There is a large amount of overlap between the two techniques, and structurally they look like they are synonymous. Let’s take a closer look at the elements that make up a data vault and a knowledge graph.
As you can see, structurally data vault is based on categorising the knowledge domain according to business architecture, knowledge graphs take instances of the knowledge domain to draw relationships between instances of the elements of business architecture.
An example
Let’s borrow an example from Juan Sequeda’s book.
In here represented as a knowledge graph are customers and orders and the relationship between the nodes represented as edges, to be precise we see:
- Two nodes of the business object type ‘customer’
- Two nodes of the business object type ‘order’
- Two edges of the relationship type ‘placedby’
- One edge of the relationship type ‘knows’
The knowledge graph does not infer nodes, but it can infer relationships. The knowledge graph would have observed existing real-world nodes for customers and orders and observed that the customers made independent orders, it could have inferred that one customer knows the other. Where did we get this information from? How do we know they know each other? Was this sourced from a social media app or is it a fact recorded in a transaction or based on some householding rule?
Where a Data Vault fits in
If we were to deduce the data vault model from which the knowledge graph is based upon the data vault model could look like this.
For the purposes of demonstrating where data vault shows its importance, let’s extend the model problem space with the operational reality we face in the information technology world:
- Some source applications will utilise its own durable business key to represent a business object uniquely. In the ideal world the same business key representing the same business object will be shared passively, however this is not always the case.
- When integrating by business key, the resolution of getting to the unique business key for a business entity is modelled into a data vault with the utility of a same-as link table. For every integration of a business key adds a row to the same-as link table ensuring that the same-as link table as a solution is unbounded, your analytical query can go in with any source business key and return with the single business key for your business object. Your business and your customers and partners will not want to work with multiple keys for the same business object it is up to the data vault modeller to design the integration and the business to decide which key is the correct one (business rule).
A node in the knowledge graph must be based on the same business key, the knowledge graph does not resolve source system complexities, the data vault does. Let’s extend the data vault model with the resolution of source application complexity with the extension of a same-as link, this relationship should not propagate to the knowledge graph.
Where a Knowledge Graph fits in
Now, earlier we showed that the knowledge graph deduced the edge called ‘knows’ and the knowledge of this can be inferred through a mix of business rules that can return with a high degree of confidence the relationship between customers. Will this be useful analysis to the wider analytics community in your enterprise? It can be, but let’s make this available back in the data vault by extending the data vault model with a business vault link table. Our unit of work that will be useful is the congregation of orders as well; therefore, we include the orders relationship with the inference we received from the knowledge graph model. This is also a rare area in a data vault where a dependent-child key in the link table is useful.

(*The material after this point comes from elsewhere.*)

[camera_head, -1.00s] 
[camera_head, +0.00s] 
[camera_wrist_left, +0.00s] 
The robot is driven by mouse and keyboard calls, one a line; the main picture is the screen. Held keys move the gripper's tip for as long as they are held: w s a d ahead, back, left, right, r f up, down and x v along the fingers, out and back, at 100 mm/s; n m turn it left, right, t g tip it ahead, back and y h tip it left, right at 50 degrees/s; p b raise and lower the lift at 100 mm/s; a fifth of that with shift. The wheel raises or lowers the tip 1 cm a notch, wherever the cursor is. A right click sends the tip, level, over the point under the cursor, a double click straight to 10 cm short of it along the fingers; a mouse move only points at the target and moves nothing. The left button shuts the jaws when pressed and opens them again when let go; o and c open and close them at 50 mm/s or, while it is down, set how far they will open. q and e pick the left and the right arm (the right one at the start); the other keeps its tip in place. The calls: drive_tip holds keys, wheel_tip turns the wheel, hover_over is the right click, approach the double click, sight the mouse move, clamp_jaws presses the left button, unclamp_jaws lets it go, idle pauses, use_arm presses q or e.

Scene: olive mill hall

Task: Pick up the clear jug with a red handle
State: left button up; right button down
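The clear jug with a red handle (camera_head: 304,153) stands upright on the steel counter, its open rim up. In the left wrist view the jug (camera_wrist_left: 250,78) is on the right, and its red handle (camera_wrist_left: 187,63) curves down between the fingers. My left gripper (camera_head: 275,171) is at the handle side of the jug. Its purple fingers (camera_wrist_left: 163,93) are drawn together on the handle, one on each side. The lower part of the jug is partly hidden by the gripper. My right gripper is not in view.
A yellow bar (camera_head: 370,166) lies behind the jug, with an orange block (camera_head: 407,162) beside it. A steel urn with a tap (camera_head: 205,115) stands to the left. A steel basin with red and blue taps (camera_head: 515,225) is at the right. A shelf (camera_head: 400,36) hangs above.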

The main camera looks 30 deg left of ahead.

Remember, we have always been promoting the separation of business rule implementation with the storage of business outcomes. All your software applications are automation engines for your business rules that you have either bought off the shelf or built on your own. Raw vault loads those business rules outcomes and business vault being based on raw vault hub, link and satellite tables is recording the inference from the knowledge graph relationships. This implementation makes the data vault infinitely scalable and infinitely extensible.
Wrap it up
Makes sense, but what else can we do with the relationship between data vaults and knowledge graphs? Well, earlier we used the knowledge graph model as an instance of business entities and relationships and yes that means that by using a data vault as a base you could also instantiate these elements across time, after all, data vault is an enterprise’s corporate memory.
Can either discipline exist without the other?
Yes of course, the point of this article is not only to show the similarities between each discipline but also to highlight that much of the work behind each discipline can be centralised because essentially they are working on the same three things every business wants accurately represented in their knowledge domain:
- Uniquely work with business objects.
- Recording interactions, transactions and events between business objects.
- Descriptive detail behind these interactions and business objects.
As Juan Sequeda put it bluntly, “do you want to do it right or do you want to do it twice?”
References
· Designing and Building Enterprise Knowledge Graphs, https://www.amazon.com.au/Designing-Building-Enterprise-Knowledge-Graphs/dp/1636391745
The views expressed in this article are that of my own, you should test implementation performance before committing to this implementation. The author provides no guarantees in this regard.